Whether you’re new to home education or you’re doing it already it can seem overwhelming. But that might be because you’re making it more complicated than it has to be!

Children learning is quite a simple process – and very natural – they’re primed to investigate their world. But the schooling and education system we’re familiar with, and sometimes compare ourselves to (deadly), can interfere with that; it can put them off and dull their enthusiasm down. Home educators can avoid that by keeping it as natural and simple as possible and a mind on how you’re doing it.

So I thought I’d post a few tips that might help you keep it simple, keep it going, and keep it enjoyable – it will still succeed that way!

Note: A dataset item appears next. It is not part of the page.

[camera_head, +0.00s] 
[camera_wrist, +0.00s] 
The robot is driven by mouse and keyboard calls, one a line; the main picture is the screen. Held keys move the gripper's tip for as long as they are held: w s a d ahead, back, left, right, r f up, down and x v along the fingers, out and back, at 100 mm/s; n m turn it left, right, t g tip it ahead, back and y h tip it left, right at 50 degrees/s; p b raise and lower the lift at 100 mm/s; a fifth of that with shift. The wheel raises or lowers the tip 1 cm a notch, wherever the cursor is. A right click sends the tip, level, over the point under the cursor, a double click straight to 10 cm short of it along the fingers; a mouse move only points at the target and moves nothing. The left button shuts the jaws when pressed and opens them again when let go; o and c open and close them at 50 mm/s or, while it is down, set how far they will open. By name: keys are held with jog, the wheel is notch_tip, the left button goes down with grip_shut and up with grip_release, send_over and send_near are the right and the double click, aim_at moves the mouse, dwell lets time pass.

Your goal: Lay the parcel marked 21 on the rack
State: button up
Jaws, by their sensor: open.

  1. Keep an open mind and don’t do comparisons! Learning through home educating is very different to learning in the system so the same bench marks don’t apply.
  2. Keep connected with others. Learn from them, try out ideas, be brave enough to adopt or abandon them, adapt ideas to suit your child and family.
  3. Do what works for you, changing often – and keep flexible – kids grow and change.
  4. It sometimes helps to find a routine in your household that works for you. But that will also need to be open to updates depending on the fit, as I said – kids change!
  5. Be bold enough to keep it informal and light – informal learning works far better than rigidity.
  6. Keep it in the here and now and don’t always be educating for a future (like grades for example). You don’t know what your youngsters will need for their future yet. You’ll do what’s right at the time when you get there.
  7. Don’t ‘do’ education all the time! In a school setting there’s is probably only about half an hour’s worthwhile learning time in a whole day, and a whole lot less teacher time. Your child achieves far more than that at home with you. But you have to back off and encourage them to be independent about their own activities too – and be independent about yours!
  8. If you’re getting strong resistance to your suggestions you’ll need to review and reconsider. I used to spend hours thinking up a wonderful activity (or so I thought) then they weren’t a least bit interested and I had to abandon it. Frustrating! But just because you think it up doesn’t mean it’s going to work for them. If there’s resistance you’re the one on the wrong track. It feels hard to let go sometimes but believe me it’s necessary. Start from what they’re interested in.
  9. So, allow and encourage your youngsters to discover and pursue their own interests. All activities educate in small ways. Listen to and engage with theirs.
  10. It’s not the case that the more money you spend the better education you’re providing. In fact, the more resourceful you are with ideas, activities, improvisation, the more inventive, entrepreneurial, creative and intelligent the youngsters become. Great life skills to have.
  11. Children love learning and discovering. And can do it very effectively for themselves. Trust them, and be careful not to ruin that by too much structure and control. Youngsters have their own ideas about what they want to learn, which are valid. Respect their ideas.
  12. Enjoy yourselves. It’s allowed. There’s no law against learning being a happy experience. The more the youngsters enjoy their education the more they’ll continue it lifelong – a skill that will be useful to them for ever after!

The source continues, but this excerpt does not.